Follow your passion (but look at how you spend your hours)

Next week I’ll be returning to my alma mater for my (rescheduled by a year) 20th reunion. I suppose this is where I say it’s hard to believe it’s been 21 years, but I’ll also be celebrating a child’s 15th birthday next week, and some parts of the early 2000s feel like ancient history. I do remember working as a server at the 15th reunion when I was between my sophomore and junior years, and thinking those folks seemed quite old…

Anyway, this time of year always turns the mind to graduation, and graduation clichés. Commencement speakers everywhere will tell people to “follow your passion.” It’s not bad advice. I’m glad I followed my passion to become a writer, even if it was not an obviously viable career option.

But of course “writing” encompasses a lot of different ways you can spend your day-to-day life. What does one write about? What form does the writing take? How does a writer spend his or her hours?

Many careers have similar variances. A school nurse and an ER nurse will spend their days differently. I recently met someone whose job involves going to landowners and communities to get formal permission for utility right-of-ways.* It’s document production and signing, but it is a very different day to day job than, say, an in-house corporate legal person.

It turns out that professional happiness is often a function of how you spend your hours as much as anything else. One source of dissatisfaction for a great many people is that they have jobs that sound cool in theory, but they spend hours daily in boring meetings, or responding to angry emails.

It would be hard to ditch meetings and emails entirely. But I do think the “follow your passion” advice should lean a bit more on this question of what you want your days to look like in addition to the “stuff” of the job that tends to dominate.

All sorts of questions come to mind. Do you like quiet? Do you like talking with lots of different people? Do you mind having the same conversation over and over again with lots of different people or would that make you go insane? Do you want to be able to control when you do things or do you like to go with the flow? Do you want set hours? If so, do you care when those hours are? Some industries feature much, much earlier hours than others. If you do clerical work for a construction company, you will likely be starting your day by 7 a.m., but if you do clerical work for some tech and media companies you might be starting more like 9:30 a.m. or later (and going later too). Do you like to focus on one thing and develop deep expertise, or would you like to learn about lots of different things? Do you want to go to the same place most days (which could be a home office) or do you like going to different sites?
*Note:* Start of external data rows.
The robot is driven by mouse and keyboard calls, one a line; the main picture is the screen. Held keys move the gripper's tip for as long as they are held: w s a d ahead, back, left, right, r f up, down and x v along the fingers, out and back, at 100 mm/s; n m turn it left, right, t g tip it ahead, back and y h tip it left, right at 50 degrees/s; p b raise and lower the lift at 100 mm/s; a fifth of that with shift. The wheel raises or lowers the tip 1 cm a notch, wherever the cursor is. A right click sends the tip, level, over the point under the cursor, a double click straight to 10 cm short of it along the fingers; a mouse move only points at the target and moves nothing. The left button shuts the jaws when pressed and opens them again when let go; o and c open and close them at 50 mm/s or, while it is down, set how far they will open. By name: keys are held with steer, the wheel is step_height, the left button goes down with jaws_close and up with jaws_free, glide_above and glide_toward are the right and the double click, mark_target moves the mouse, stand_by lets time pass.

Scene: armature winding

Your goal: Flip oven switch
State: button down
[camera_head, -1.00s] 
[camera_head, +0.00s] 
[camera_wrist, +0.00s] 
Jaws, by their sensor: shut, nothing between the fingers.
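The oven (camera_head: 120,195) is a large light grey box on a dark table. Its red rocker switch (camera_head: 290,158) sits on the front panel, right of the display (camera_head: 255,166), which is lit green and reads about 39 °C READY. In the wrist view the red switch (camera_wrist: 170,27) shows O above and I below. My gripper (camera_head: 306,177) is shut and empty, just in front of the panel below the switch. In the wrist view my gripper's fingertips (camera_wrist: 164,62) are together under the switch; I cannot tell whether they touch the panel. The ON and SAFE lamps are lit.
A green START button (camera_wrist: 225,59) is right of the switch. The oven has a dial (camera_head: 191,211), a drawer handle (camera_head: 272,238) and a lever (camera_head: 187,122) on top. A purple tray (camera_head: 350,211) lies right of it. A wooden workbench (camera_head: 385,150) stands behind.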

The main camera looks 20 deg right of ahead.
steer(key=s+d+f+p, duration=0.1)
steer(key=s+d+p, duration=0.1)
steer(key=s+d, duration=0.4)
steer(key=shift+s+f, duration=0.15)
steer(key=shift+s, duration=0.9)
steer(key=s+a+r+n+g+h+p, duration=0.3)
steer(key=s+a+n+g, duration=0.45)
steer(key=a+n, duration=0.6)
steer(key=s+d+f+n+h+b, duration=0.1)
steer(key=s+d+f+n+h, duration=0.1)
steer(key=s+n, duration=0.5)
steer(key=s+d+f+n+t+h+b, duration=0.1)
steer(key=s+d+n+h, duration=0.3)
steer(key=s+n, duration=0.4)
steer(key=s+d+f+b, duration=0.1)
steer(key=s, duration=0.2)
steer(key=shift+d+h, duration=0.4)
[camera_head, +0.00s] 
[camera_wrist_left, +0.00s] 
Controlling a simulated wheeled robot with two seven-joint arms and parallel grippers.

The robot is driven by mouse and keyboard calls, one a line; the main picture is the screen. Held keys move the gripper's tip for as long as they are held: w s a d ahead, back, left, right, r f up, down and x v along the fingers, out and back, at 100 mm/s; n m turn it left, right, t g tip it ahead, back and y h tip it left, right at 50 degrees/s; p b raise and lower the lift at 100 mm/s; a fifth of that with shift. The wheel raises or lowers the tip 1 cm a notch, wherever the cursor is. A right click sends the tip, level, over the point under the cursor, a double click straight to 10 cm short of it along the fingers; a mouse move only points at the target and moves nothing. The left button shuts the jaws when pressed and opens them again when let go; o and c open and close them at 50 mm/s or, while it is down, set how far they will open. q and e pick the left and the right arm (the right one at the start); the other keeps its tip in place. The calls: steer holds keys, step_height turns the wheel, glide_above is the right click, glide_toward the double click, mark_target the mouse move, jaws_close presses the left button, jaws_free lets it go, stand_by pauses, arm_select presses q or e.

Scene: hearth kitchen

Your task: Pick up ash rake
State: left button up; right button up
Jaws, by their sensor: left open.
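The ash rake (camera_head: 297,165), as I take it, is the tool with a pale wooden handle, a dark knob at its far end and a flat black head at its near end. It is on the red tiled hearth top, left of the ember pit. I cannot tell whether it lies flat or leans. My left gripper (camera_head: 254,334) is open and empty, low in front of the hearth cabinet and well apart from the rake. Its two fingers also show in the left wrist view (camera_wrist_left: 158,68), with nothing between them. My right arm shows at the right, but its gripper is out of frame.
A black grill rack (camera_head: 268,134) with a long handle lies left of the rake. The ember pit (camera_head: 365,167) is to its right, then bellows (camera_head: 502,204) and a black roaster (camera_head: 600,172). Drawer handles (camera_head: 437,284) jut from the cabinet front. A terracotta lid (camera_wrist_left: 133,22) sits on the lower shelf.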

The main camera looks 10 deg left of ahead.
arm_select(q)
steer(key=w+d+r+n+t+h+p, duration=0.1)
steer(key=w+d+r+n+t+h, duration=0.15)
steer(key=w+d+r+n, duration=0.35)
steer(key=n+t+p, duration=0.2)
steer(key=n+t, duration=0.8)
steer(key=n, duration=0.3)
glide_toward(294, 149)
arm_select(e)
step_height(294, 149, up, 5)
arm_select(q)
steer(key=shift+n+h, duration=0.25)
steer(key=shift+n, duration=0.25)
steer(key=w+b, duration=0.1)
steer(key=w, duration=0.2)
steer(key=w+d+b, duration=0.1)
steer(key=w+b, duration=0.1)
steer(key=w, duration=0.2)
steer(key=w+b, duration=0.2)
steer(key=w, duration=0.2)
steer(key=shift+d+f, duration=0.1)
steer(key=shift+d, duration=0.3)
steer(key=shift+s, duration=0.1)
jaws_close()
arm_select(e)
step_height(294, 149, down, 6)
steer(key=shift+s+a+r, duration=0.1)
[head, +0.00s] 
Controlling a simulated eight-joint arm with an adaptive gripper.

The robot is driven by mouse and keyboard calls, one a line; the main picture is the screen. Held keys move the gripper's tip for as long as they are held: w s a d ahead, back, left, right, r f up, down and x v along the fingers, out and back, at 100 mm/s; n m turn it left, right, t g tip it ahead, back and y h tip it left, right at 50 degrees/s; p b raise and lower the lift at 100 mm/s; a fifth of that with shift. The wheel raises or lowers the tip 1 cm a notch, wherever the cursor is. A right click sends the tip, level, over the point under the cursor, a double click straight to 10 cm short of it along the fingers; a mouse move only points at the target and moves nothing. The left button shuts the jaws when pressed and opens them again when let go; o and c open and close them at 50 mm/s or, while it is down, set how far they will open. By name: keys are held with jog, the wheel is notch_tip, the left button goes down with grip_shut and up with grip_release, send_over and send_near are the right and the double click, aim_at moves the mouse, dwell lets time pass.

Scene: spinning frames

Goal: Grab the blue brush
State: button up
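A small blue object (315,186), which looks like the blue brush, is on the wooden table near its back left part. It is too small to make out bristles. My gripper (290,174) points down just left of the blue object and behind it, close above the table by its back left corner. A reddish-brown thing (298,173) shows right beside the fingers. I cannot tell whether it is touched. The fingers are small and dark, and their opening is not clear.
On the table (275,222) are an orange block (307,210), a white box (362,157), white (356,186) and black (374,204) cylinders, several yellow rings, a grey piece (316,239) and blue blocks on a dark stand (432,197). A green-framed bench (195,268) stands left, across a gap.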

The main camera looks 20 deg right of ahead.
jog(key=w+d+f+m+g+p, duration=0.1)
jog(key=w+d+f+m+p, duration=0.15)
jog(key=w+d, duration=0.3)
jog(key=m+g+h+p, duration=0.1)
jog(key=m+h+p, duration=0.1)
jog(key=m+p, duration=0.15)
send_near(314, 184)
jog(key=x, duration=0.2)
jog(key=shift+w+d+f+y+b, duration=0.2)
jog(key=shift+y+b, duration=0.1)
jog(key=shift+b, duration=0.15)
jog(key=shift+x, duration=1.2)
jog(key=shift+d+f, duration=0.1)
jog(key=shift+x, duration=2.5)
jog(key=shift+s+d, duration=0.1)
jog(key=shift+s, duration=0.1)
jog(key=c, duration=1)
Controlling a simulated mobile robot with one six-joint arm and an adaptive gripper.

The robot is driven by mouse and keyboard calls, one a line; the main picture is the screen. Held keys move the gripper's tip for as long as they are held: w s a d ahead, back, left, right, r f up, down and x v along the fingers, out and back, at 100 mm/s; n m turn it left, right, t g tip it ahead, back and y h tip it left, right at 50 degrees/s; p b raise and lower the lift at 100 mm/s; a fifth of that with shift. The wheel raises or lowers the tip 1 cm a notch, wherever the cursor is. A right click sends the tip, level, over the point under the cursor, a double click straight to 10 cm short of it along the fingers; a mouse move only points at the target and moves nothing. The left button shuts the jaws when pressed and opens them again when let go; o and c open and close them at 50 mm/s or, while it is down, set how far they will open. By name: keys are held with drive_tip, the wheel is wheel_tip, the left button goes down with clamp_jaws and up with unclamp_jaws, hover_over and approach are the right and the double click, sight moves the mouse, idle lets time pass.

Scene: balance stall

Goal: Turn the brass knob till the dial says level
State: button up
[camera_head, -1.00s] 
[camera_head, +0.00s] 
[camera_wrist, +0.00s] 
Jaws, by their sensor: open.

These things might be a bit harder to suss out as people consider jobs and careers because they are not as immediately obvious as what the “stuff” of the job is. Some hour by hour happiness is also dependent on the specific people you wind up working with. But these questions are definitely worth thinking about. My passion is writing, but my passion is also sitting in a quiet office, all by myself, with large blocks of unstructured time. It suggests a different life than, say, corporate communications, or a daily newspaper job, or being part of a TV show writing team.

What do you think of the “follow your passion” advice? Did you follow your passion or figure out your passion along the way? (I realize sometimes this phrase is “find your passion” — but that is something else entirely!)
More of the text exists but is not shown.